Repeat the lines beginning at the one with "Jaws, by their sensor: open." and running to the end of the material, keeping the first and last of them, exactly as they appear.

*PROVIDED MATERIAL*.
● ● ● ● ● ● ●
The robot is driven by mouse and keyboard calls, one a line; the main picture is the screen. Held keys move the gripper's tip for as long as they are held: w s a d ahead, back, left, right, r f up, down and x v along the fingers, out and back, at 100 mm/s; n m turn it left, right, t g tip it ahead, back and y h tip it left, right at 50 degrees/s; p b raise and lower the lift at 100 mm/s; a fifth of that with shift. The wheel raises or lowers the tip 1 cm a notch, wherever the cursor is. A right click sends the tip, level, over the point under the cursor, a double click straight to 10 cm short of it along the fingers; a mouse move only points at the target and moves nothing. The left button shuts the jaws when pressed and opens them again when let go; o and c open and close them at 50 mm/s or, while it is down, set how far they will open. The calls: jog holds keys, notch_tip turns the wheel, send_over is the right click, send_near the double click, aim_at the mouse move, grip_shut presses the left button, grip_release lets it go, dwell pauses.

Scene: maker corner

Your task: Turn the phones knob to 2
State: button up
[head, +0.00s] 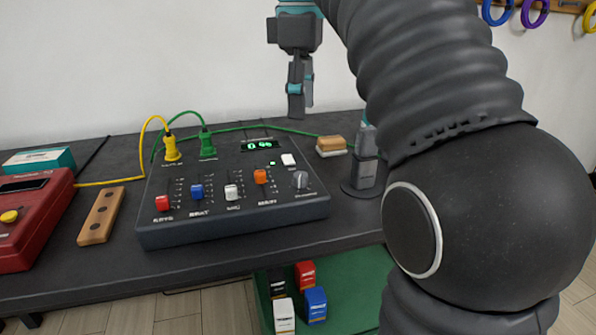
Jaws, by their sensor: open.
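The phones knob (300,180) is a small grey dial at the right front of the dark mixer (235,210). A label lies below it, too small to read, and I cannot tell the knob's setting. The mixer has red, blue, white and orange slider caps, a white button (288,160) and a green-lit display (259,145). My gripper (300,112) points down, open and empty, in the air above and behind the knob, apart from the mixer. The knob is in plain view.
Yellow and green cables plug into the mixer's back (208,145). A sponge-like block (331,145) and a dark stand (363,175) are right of it. A wooden block (101,215) and a red device (30,225) are left. Small boxes (305,275) sit below the table.

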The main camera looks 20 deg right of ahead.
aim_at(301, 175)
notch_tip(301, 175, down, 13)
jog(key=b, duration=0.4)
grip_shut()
● ● ● ● ● ● ●
*PROBLEM SOLUTION*.
Jaws, by their sensor: open.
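The phones knob (300,180) is a small grey dial at the right front of the dark mixer (235,210). A label lies below it, too small to read, and I cannot tell the knob's setting. The mixer has red, blue, white and orange slider caps, a white button (288,160) and a green-lit display (259,145). My gripper (300,112) points down, open and empty, in the air above and behind the knob, apart from the mixer. The knob is in plain view.
Yellow and green cables plug into the mixer's back (208,145). A sponge-like block (331,145) and a dark stand (363,175) are right of it. A wooden block (101,215) and a red device (30,225) are left. Small boxes (305,275) sit below the table.

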The main camera looks 20 deg right of ahead.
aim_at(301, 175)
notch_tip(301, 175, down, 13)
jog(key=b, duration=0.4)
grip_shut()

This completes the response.